Con la rubrica dedicata ai traduttori mi trasferisco in Turchia, grazie all’accoglienza nel suo studio di traduttrice di Giulia Ansaldo. Molteplici le sue traduzioni e le collaborazioni con case editrici e testate giornalistiche, ma in questa occasione conversiamo della traduzione di La risata del barbaro della scrittrice turca Sema Kaygusuz, che proprio attraverso Giulia Ansaldo conosceremo meglio per inserirla nel panorama letterario contemporaneo. 

Giulia Ansaldo

La risata del barbaro, ultimo romanzo di Sema Kaygusuz, è il primo della scrittrice turca, vincitrice di numerosi premi in patria e tradotta già in varie lingue, finalmente in Italia con la voce di Giulia Ansaldo per la casa editrice Voland.

Cosa vuol dire per una traduttrice prestare la propria voce ad una scrittrice già affermata perché venga conosciuta da un nuovo pubblico? È una prova più onerosa che partire da un esordio?
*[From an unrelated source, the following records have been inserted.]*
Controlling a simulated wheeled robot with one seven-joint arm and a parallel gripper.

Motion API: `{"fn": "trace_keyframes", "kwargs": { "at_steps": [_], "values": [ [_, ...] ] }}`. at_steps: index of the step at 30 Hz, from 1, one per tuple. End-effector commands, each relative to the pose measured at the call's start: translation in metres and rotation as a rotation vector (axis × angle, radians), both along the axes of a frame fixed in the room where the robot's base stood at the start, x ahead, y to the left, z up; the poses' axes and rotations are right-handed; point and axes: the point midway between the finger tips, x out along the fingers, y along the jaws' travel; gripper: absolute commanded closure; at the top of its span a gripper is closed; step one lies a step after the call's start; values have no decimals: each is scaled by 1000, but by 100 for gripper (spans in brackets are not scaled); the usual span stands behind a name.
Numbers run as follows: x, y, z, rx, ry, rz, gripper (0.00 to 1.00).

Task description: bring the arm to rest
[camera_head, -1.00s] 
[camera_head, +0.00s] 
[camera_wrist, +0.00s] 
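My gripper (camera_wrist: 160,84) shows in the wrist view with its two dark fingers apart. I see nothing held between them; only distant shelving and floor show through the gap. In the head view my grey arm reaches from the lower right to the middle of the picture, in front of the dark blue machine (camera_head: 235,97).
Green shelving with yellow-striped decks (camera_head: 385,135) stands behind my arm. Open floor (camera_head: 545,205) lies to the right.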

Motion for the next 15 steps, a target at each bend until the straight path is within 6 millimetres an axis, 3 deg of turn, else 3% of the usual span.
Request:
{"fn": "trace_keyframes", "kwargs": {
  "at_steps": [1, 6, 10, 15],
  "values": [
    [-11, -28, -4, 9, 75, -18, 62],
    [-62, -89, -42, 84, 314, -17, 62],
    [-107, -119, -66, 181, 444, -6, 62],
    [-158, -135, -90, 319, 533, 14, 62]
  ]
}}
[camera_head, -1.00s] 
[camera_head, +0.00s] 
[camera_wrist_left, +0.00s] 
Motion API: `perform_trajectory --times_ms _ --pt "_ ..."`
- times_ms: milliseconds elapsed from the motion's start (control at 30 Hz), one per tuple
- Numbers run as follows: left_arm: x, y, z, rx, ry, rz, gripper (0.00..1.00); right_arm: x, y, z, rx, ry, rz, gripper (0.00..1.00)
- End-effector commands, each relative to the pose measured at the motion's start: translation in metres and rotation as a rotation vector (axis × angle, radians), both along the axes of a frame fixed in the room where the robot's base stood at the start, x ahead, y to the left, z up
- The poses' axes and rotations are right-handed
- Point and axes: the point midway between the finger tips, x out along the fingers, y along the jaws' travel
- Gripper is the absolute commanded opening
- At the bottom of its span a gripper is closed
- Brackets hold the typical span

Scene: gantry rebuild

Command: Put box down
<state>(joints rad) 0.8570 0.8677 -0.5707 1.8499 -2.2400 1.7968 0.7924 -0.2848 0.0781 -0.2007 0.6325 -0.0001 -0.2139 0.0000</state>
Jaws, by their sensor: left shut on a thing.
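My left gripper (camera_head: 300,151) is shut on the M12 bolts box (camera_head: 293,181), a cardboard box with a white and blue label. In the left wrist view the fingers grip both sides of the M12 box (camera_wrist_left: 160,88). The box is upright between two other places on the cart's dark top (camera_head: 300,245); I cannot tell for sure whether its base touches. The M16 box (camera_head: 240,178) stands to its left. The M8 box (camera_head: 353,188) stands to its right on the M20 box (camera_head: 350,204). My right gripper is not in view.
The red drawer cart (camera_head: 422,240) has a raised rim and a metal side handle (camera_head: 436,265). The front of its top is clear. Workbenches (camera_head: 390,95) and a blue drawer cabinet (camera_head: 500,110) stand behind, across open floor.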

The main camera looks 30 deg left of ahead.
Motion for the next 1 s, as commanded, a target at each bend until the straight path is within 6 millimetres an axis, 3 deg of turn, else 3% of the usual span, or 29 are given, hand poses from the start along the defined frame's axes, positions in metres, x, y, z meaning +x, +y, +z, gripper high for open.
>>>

La risata del barbaro è il primo libro pubblicato in Italia ma il terzo e ultimo della scrittrice. Ogni libro ha una sua voce, poco importa se si tratta di un grande autore o  di un esordiente, è la voce caratteristica del libro che va ricercata. Il fatto che sia una voce affermata tradotta per la prima volta  in Italia è senz’altro una responsabilità in più e un onore.

 

Il turco è una di quelle lingue che nella concezione italiana, e non so se anche europea, viene considerata una lingua difficile e lontana. Il romanzo di Sema Kaygusuz mi appare inoltre pieno di implicazioni storiche, sociali, politiche.

È stato difficile tradurre un romanzo così essenziale e netto, traghettandolo in una lingua distante da quella originale? o l’impressione che si ha del Turco è sbagliata ed è molto più simile e vicino di quanto i pregiudizi lascialo credere?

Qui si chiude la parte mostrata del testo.